> _Instruction_:
Tally every line featuring "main", then give that tally alone.

====== Given data

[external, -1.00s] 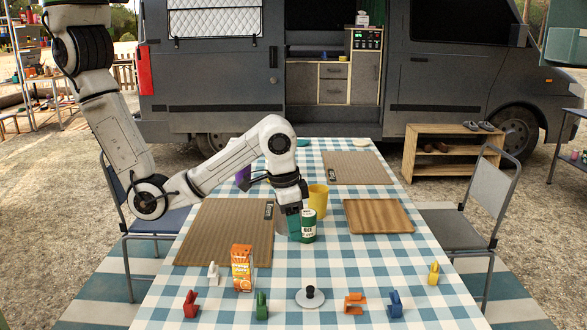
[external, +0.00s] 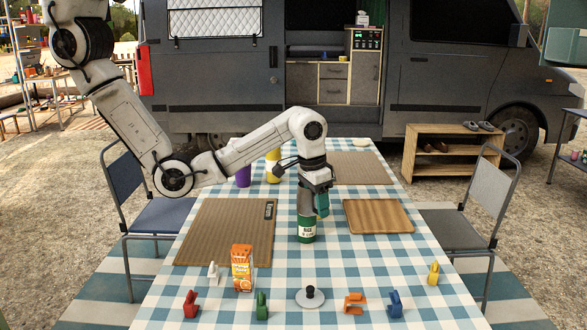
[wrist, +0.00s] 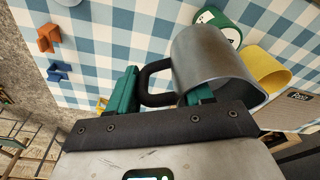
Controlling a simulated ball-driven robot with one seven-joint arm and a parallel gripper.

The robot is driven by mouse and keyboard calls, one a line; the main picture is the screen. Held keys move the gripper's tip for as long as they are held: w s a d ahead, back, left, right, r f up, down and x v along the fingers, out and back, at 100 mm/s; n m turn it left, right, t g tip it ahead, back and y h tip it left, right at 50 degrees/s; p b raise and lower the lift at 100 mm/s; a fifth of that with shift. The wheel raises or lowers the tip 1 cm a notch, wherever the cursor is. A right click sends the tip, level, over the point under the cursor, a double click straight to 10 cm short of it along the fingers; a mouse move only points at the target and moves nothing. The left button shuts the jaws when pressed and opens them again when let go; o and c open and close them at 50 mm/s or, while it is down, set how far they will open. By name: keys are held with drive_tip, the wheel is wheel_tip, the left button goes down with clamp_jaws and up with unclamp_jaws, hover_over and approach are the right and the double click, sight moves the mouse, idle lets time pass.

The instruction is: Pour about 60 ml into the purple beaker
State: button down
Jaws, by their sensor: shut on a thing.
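My gripper (external: 320,203) has teal fingers, which also show in the wrist view (wrist: 160,98). They are shut on the black handle of a grey metal mug (wrist: 208,60). In the external view the mug (external: 306,202) is in front of the gripper, just above or behind a green can (external: 306,233); the gap is unclear. The mug's contents cannot be seen. The purple beaker (external: 243,176) stands farther back to the left, partly hidden by my arm.
A yellow cup (wrist: 265,70) is beside the mug in the wrist view. Another yellow item (external: 273,167) stands near the purple beaker. A brown mat (external: 225,232) lies left and a wooden board (external: 378,216) right. An orange carton (external: 241,268) and several small coloured pieces line the front.

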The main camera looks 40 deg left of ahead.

============

> _Written answer_:
2